* _Stated exercise_
Repeat the whole of the data, keeping every detail the same.

* _Data lines_
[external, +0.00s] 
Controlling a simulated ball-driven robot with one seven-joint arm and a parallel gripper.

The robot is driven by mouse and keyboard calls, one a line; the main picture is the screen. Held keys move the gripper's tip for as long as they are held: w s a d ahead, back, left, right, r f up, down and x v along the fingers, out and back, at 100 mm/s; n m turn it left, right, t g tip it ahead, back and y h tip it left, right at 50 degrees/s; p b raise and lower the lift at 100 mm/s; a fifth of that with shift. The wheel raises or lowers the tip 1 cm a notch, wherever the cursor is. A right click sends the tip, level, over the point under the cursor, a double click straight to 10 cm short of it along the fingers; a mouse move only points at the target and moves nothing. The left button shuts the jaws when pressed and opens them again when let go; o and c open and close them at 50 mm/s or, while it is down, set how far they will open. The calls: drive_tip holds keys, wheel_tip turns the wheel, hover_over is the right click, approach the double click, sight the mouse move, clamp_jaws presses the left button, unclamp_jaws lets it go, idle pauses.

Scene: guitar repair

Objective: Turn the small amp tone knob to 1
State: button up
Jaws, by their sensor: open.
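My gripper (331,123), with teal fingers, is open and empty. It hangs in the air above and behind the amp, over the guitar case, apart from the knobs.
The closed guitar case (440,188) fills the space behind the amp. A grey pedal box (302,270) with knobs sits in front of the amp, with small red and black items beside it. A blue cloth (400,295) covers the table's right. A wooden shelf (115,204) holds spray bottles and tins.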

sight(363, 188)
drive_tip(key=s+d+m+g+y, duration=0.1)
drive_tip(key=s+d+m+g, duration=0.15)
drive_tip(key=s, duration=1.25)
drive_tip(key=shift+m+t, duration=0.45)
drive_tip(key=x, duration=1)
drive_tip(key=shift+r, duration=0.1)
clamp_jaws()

* _Task answer_
[external, +0.00s] 
Controlling a simulated ball-driven robot with one seven-joint arm and a parallel gripper.

The robot is driven by mouse and keyboard calls, one a line; the main picture is the screen. Held keys move the gripper's tip for as long as they are held: w s a d ahead, back, left, right, r f up, down and x v along the fingers, out and back, at 100 mm/s; n m turn it left, right, t g tip it ahead, back and y h tip it left, right at 50 degrees/s; p b raise and lower the lift at 100 mm/s; a fifth of that with shift. The wheel raises or lowers the tip 1 cm a notch, wherever the cursor is. A right click sends the tip, level, over the point under the cursor, a double click straight to 10 cm short of it along the fingers; a mouse move only points at the target and moves nothing. The left button shuts the jaws when pressed and opens them again when let go; o and c open and close them at 50 mm/s or, while it is down, set how far they will open. The calls: drive_tip holds keys, wheel_tip turns the wheel, hover_over is the right click, approach the double click, sight the mouse move, clamp_jaws presses the left button, unclamp_jaws lets it go, idle pauses.

Scene: guitar repair

Objective: Turn the small amp tone knob to 1
State: button up
Jaws, by their sensor: open.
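My gripper (331,123), with teal fingers, is open and empty. It hangs in the air above and behind the amp, over the guitar case, apart from the knobs.
The closed guitar case (440,188) fills the space behind the amp. A grey pedal box (302,270) with knobs sits in front of the amp, with small red and black items beside it. A blue cloth (400,295) covers the table's right. A wooden shelf (115,204) holds spray bottles and tins.

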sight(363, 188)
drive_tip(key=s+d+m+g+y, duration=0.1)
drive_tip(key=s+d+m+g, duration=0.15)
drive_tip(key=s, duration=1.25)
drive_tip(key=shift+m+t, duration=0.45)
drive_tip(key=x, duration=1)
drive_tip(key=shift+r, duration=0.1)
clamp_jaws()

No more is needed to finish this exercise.